EXCERPTED RECORDS:
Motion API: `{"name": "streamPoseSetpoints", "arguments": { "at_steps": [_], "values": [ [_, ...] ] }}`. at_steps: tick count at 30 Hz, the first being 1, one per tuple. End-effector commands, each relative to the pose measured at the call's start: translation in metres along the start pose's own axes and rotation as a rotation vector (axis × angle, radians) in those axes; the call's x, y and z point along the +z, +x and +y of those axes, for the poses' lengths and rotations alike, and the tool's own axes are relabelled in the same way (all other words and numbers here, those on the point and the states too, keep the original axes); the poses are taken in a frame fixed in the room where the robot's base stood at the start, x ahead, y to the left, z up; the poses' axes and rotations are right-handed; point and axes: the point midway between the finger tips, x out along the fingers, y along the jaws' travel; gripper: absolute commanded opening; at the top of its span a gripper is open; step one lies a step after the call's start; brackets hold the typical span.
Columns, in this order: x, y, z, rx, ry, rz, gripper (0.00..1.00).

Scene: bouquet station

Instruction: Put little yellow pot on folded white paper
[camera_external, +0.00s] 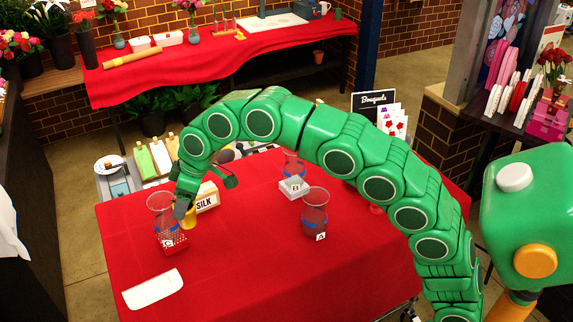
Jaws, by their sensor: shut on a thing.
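The little yellow pot (190,219) is partly hidden behind my gripper (183,210) at the left part of the red table. My gripper points down and is shut on the pot; the fingers are small and partly covered in this view. I cannot tell whether the pot touches the table. The folded white paper (152,289) lies flat near the front left edge of the table, apart from the pot and nearer the camera. Nothing lies on it.
A glass vase (160,204) and a red dotted box (174,243) labelled C stand close left of my gripper. Vase A (315,212), grey box B (293,187) and a SILK sign (207,200) stand further right. The red table (250,275) is clear at front centre.

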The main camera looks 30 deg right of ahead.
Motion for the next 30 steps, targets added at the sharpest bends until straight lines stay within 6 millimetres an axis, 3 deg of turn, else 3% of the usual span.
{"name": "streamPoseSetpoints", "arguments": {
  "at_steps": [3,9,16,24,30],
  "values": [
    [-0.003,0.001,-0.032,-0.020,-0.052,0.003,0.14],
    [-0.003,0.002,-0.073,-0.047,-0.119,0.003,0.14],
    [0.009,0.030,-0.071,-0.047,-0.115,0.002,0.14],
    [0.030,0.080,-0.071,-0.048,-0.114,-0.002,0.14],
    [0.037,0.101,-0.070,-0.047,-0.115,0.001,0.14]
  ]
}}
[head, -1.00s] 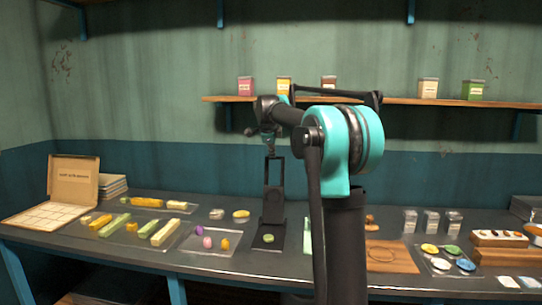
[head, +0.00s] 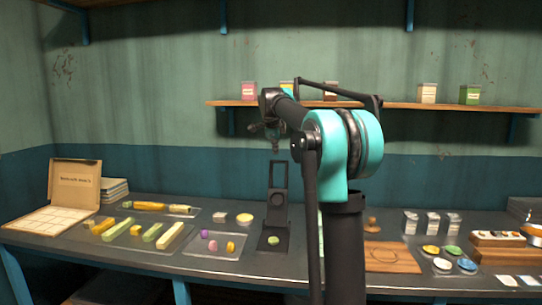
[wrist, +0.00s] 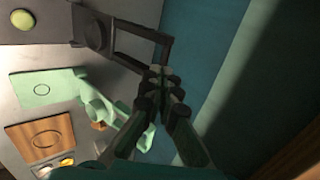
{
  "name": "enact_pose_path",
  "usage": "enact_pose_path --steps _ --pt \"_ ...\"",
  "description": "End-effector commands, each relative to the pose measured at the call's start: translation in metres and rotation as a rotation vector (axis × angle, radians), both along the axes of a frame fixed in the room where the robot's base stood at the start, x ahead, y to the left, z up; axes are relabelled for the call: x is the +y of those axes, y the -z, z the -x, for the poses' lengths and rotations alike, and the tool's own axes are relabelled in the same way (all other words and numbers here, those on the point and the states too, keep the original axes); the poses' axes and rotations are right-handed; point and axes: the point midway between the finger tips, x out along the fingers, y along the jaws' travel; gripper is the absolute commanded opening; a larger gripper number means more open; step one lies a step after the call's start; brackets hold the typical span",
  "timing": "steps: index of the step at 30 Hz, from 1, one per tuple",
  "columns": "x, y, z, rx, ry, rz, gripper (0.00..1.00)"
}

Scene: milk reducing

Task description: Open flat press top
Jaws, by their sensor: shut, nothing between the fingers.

AIM OF THE TASK:
Pull out and copy each line containing the string "Scene".

WORKED ANSWER:
Scene: bouquet station
Scene: milk reducing

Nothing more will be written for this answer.